Regime troops enter town of Kobane
October 17 2019 01:56 AM
Syrians who have been recently-turned refugees in northeastern Syria are pictured upon arriving at the Bardarash camp, near the Kurdish city of Dohuk, in Iraq’s autonomous Kurdish region, yesterday.


Syrian army soldiers and Russian troops entered the Kurdish-held border town of Kobane in northern Syria yesterday, a monitoring group said.
The Britain-based Syrian Observatory for Human Rights said a huge convoy of the Syrian army was seen leaving Manbij, another Kurdish city which was taken over by Syrian troops earlier this week, and moving towards Kobane.
The move by the Syrian army came a few hours after the observatory and Kurdish sources said US troops based in Kobane have left the town and destroyed their base.
At the weekend, Syrian Kurdish militias announced a Russian-brokered deal allowing government forces to deploy in Kurd-ruled areas near the border with Turkey.
Turkey launched its long-threatened incursion into northern Syria on October 9, targeting Syrian Kurdish militias that Ankara says are linked to the outlawed Kurdistan Workers’ Party (PKK) that is waging an insurgency within the country.
An Iraqi security source said yesterday that some 200 Syrian Kurdish families who escaped northeast Syria arrived in the Iraqi Kurdistan region.
Last week, US President Donald Trump announced a pull-back from Kurdish areas near the Turkish border.
The watchdog also reported fighting near the M4 highway, which runs through northern Syria and is regarded as a major supply route for the Kurds.
The fighting, which erupted late Tuesday, has killed so far two Syrian soldiers, 12 Turkish-backed rebels and 14 SDF members, according to the observatory.
The watchdog also said that some 71 civilians have been killed.
Turkish President Recep Tayyip Erdogan insists he is ensuring his country’s border security and also wants to resettle 1 to 2mn Syrian refugees in a buffer zone in northern Syria.
France’s foreign minister said he wanted to reach an agreement with Iraq to put Islamic State militants currently held by the SDF on trial in that country.
Jean-Yves Le Drian said he would be visiting Iraq shortly and hoped to work with authorities there on “a judicial mechanism that could try all these fighters, including in principle the French ones.”

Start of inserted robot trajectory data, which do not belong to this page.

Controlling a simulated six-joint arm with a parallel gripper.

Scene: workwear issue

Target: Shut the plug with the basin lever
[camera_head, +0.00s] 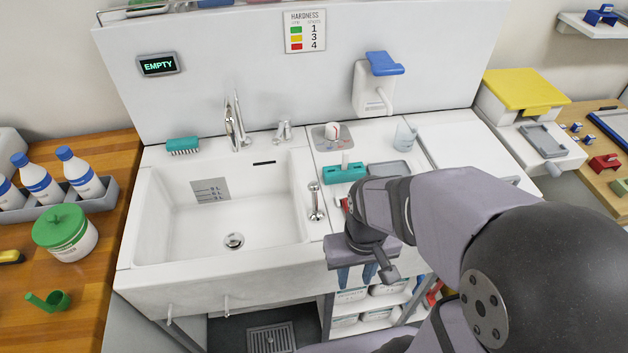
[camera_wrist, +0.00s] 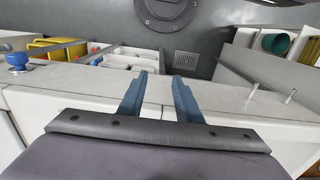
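The white basin (camera_head: 150,215) has a round metal plug (camera_head: 233,240) in its floor; I cannot tell whether the plug is raised or seated. A metal lever with a round knob (camera_head: 316,200) stands on the basin's right rim. Two short pegs stick out of the basin's front, a left peg (camera_head: 170,312) and a right peg (camera_head: 227,305); I cannot tell which fitting works the plug. Two pale pegs also show in the wrist view (camera_wrist: 253,90). My gripper (camera_head: 357,274) points down in front of the counter, right of the basin. Its blue fingers (camera_wrist: 160,82) are apart and empty.
A display (camera_head: 158,64) reads EMPTY. A faucet (camera_head: 236,125) and small tap (camera_head: 284,132) stand behind the basin. Shelves with tubs (camera_head: 352,295) are below my gripper. The basin is clear inside.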

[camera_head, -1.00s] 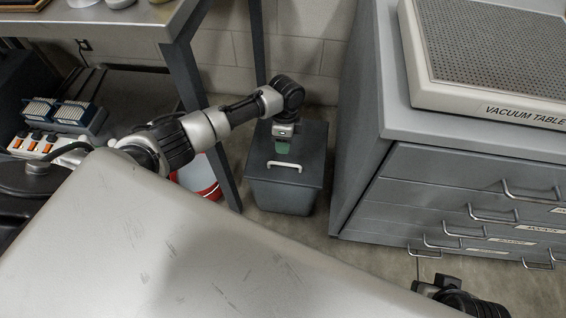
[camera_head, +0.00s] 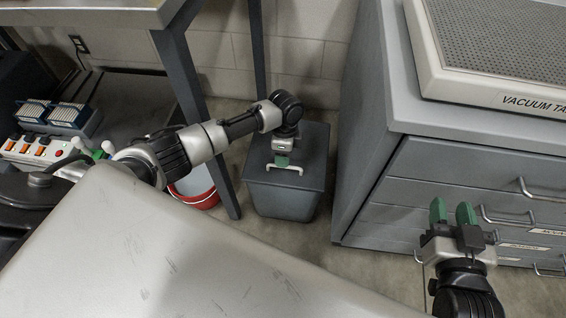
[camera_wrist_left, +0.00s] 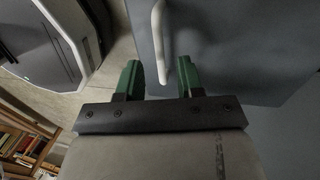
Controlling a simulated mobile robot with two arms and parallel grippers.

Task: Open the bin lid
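The grey bin (camera_head: 282,198) stands on the floor between the bench leg and the drawer cabinet. Its lid (camera_head: 308,150) looks closed, with a pale bar handle (camera_head: 285,167) on it. My left gripper (camera_head: 282,161) is over the lid, right at the handle. In the left wrist view the open green fingers of the left gripper (camera_wrist_left: 160,78) are apart, and the handle (camera_wrist_left: 159,45) reaches down between them near the right finger; I cannot tell whether they touch. My right gripper (camera_head: 453,213) is open and empty in front of the cabinet drawers.
The drawer cabinet (camera_head: 440,165) with projecting handles is close to the bin's right. A bench leg (camera_head: 195,110) and a red-and-white bucket (camera_head: 196,187) are at its left. A vacuum table (camera_head: 490,60) sits on the cabinet.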

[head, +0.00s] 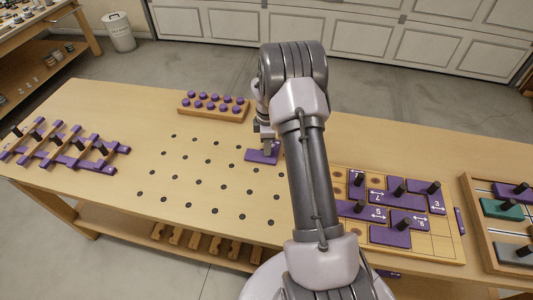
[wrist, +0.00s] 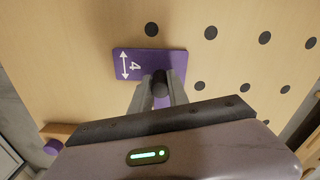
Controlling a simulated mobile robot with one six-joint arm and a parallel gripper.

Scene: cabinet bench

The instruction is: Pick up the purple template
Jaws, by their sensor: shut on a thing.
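The purple template (head: 256,157) is a small flat plate by the bench's row of dark holes, partly hidden by my arm in the head view. In the wrist view the purple template (wrist: 143,62) shows a white 4 and a double-headed arrow. Its black knob (wrist: 160,84) stands between my two fingers. My gripper (head: 267,146) is above the plate, and in the wrist view my gripper (wrist: 160,92) is shut on that knob. I cannot tell whether the plate touches the bench top.
A wooden block with purple pegs (head: 213,108) stands behind the holes. A wooden tray (head: 437,245) at right holds several numbered purple templates with black knobs. Another tray (head: 470,205) lies at far right. A purple-and-wood rack (head: 60,150) is at left.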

The SDF was currently holding some 10,000 Islamic State fighters after its defeat of the extremist militia organisation in Syria, Le Drian added.
They were “all capable of bringing Daesh (Islamic State) back to life and potentially threatening our security,” he warned.
Syrian Kurdish authorities said on Sunday that 785 foreigners linked to Islamic State had escaped from a camp in Ain Issa.
However, Le Drian said most of the camps and prisons holding Islamic State prisoners were not currently under threat as they were in eastern Syria.
France and other European countries have refused to repatriate Islamic State fighters and their wives and widows held by the SDF, which previously called for an international tribunal to try them.
Eleven French nationals were sentenced to death in Iraq earlier this year, reportedly after being handed over to Iraqi authorities by the SDF.
In Damascus, UN Special Envoy for Syria Geir Pedersen met Syrian Foreign Minister Walid al-Moallem. 
“We obviously concentrated on the situation in the north-east,”
Pederson was quoted as saying. “I repeated the secretary general’s strong appeal that we should end the fighting immediately, that there needs to be a cessation of hostilities and that we are extremely alarmed by the humanitarian consequences of the crisis,” he added.